1) Primal - Sreesanth (The above picture)

2) Violent - Harbhajan Singh

3) Naked - Saurav Ganguly

4) Fat - Inzimam ul haq

5) Anthropoid - Andrew Symonds

6) Cry baby - Sreesanth 
7) MAD - You guys


Now you've heard all the crap that occurs in Cricket and that it's far from patriotism if you start worshiping the cricketers the way you already are (They're worse than idols). Now, I've seen idiots bunking their most essential exams to get a glimpse of the matches, when they can be watching them later on highlights, or better still, record the whole thing on DVR's. Don't risk your future for the future of this demonic game, it's not worth it! Nor will it give you what you require (very unpredictable). I've witnessed illiterates committing suicide watching their stars lose, when they should be wasting their lives on better things (to those who are ready to do some self immolation, all you'll be getting is immolation in hell because no-one's gonna remember you, even if they do, it's gonna be for mockery).
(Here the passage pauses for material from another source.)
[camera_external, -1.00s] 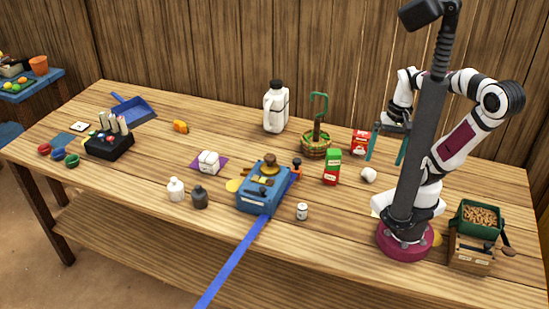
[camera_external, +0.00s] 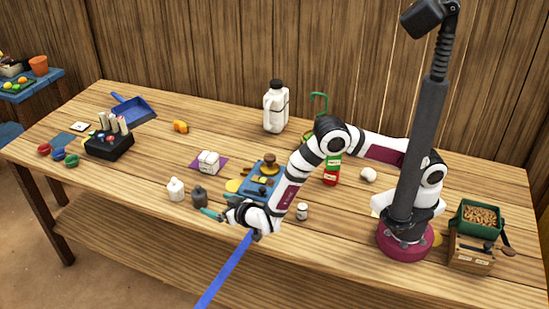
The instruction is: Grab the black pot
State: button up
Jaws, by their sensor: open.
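The black pot (camera_external: 199,195) is a small dark jar with a narrower neck. It stands upright near the table's front edge, beside a similar white pot (camera_external: 175,189). My gripper (camera_external: 208,213) is low, just in front and to the right of the black pot, with a teal finger pointing toward it. The jaws are open and hold nothing that I can see. The second finger is mostly hidden, and I cannot tell whether a finger touches the pot.
A blue device (camera_external: 262,179) stands right of the pot, partly hidden behind my arm. A small white jar (camera_external: 302,211) stands right of my wrist. White items lie on a purple mat (camera_external: 194,164) behind the pots.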

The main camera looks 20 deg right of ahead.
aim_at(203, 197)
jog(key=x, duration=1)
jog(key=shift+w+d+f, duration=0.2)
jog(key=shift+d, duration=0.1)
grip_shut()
Get out of your stupid dreams of Cricket, get a job, get a wife, get a life and start your strife (didn't intend to make it rhyme). Join the gang of "Crickeithists" and live the life you wanted to because, Cricket is neither everything, nor YOUR THING!!

PS: If you thought now is the part where I say April Fools and this was all a joke, then "April Fools", you've been fooled into thinking that!!